Take the line that contains "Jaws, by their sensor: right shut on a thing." and all lines after it, up to and including the last line of the data, and write them out exactly; nothing else belongs in the answer.

· · · · · · ·

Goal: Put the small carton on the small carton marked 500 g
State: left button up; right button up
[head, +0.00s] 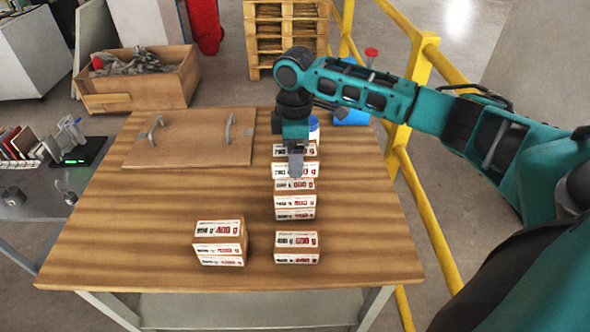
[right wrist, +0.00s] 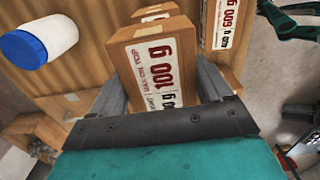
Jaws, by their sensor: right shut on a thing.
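My right gripper (head: 296,165) points down in the back row of the cartons, in the middle of the table. My left gripper is not in view.
A white jar with a blue lid (right wrist: 24,46) is beside the held carton. A board with handles (head: 190,138) lies at back left. The table's front right is clear.

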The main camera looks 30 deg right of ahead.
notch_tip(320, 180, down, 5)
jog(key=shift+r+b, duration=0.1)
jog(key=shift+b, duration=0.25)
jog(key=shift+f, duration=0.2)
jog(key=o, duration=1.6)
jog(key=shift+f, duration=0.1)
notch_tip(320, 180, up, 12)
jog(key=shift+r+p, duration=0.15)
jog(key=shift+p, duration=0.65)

· · · · · · ·

Exercise response ▸
Jaws, by their sensor: right shut on a thing.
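My right gripper (head: 296,165) points down in the back row of the cartons, in the middle of the table. My left gripper is not in view.
A white jar with a blue lid (right wrist: 24,46) is beside the held carton. A board with handles (head: 190,138) lies at back left. The table's front right is clear.

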The main camera looks 30 deg right of ahead.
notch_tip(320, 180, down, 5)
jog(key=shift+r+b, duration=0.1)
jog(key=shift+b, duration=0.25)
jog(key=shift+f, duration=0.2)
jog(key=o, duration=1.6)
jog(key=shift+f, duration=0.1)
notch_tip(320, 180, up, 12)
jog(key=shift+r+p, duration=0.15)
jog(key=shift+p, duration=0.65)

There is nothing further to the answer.